Görüntülediğiniz mahkeme kararı kesinleşmiş bir karardır.

T.C. İstanbul Anadolu 10. ASLİYE TİCARET MAHKEMESİ
ESAS NO : 2018/332 Esas
KARAR NO : 2021/165
DAVA : İtirazın İptali (Hizmet Sözleşmesinden Kaynaklanan)
DAVA TARİHİ : 23/12/2018
KARAR TARİHİ : 18/02/2021
Mahkememizde görülmekte olan İtirazın İptali (Hizmet Sözleşmesinden Kaynaklanan) davasının yapılan açık yargılaması sonunda,
GEREĞİ DÜŞÜNÜLDÜ:
DAVA :Davacı vekilinin —– tarihli dava dilekçesinde özetle; Davacı şirketin —- hizmetleri alanında faaliyet gösterdiğini, davacı şirketten satın aldığı hizmet bedellerini ödememesi nedeniyle—- esas sayılı dosyası ile —– takibi yapıldığını, sonra bir kısım ödeme yapıldığını, bu tutarın borçtan düşüldüğünü, bakiyeye davalının haksız olarak itiraz ettiğini, bu nedenle itirazın iptali ve alacağın % 20 sinden az olmamak üzere icra inkar tazminatına hükmedilmesi gerektiğini talep ve dava etmiştir.

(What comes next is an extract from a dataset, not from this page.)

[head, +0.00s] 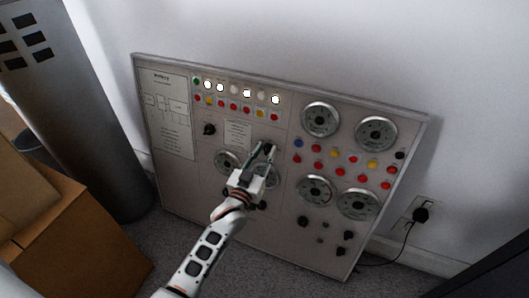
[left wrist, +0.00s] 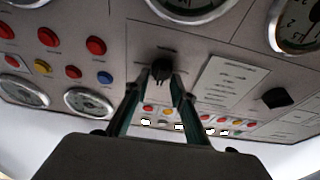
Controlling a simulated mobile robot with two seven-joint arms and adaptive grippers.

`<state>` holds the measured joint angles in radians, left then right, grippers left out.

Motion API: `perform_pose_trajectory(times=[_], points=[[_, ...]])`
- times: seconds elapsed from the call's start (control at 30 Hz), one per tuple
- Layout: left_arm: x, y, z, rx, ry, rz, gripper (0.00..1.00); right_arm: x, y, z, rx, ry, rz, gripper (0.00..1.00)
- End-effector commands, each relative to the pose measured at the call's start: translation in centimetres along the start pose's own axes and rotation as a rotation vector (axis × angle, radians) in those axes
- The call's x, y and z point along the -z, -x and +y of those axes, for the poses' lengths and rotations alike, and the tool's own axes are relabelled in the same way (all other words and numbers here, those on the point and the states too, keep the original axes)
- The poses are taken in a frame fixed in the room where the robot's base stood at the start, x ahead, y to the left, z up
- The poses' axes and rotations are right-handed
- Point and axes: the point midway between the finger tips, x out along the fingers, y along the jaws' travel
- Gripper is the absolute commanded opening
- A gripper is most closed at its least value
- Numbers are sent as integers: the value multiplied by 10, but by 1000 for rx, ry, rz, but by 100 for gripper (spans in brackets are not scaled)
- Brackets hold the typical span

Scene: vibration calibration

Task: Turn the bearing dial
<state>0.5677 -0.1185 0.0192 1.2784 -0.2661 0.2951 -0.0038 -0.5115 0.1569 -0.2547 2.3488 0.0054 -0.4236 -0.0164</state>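The control panel (head: 225,185) leans against the wall, with gauges, buttons and knobs. A black rotary dial (left wrist: 161,68) sits at the upper middle of the left wrist view; it also shows partly behind my fingers in the head view (head: 270,147). Its label is too small to read, so I cannot confirm it is the bearing dial. My left gripper (head: 263,152) reaches up to it. In the left wrist view its two fingers (left wrist: 157,88) are apart, with the dial between or just beyond the tips. I cannot tell whether they touch it. My right gripper is not in view.
Another black knob (head: 209,129) is on the panel's left part. Several round gauges (head: 320,119) and coloured buttons are on the right. Cardboard boxes (head: 75,235) and a grey metal cylinder (head: 80,110) stand at left. A plugged cable (head: 420,215) hangs at right.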

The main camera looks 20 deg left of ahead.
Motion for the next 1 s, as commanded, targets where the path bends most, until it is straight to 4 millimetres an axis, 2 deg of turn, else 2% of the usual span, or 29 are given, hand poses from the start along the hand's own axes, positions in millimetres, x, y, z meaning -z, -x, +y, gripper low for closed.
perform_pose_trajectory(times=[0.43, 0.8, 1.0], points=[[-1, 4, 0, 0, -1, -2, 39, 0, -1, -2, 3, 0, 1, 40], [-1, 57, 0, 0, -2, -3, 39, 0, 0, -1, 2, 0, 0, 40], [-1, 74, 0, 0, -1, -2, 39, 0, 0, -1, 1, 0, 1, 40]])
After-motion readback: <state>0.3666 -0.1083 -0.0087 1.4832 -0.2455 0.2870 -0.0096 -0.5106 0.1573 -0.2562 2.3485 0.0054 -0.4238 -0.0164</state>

CEVAP :Davalı vekilinin —— tarihli cevap dilekçesinde özetle; Taraflar arasında—- güvenliği uzmanlığı sözleşmesi bulunduğunu, davacının üzerinde düşen yükümlülükleri—–olduğunu — tutarın davacıya ödendiğini, davacıya borçları bulunmadığını ve davanın reddi gerektiğini talep etmiştir.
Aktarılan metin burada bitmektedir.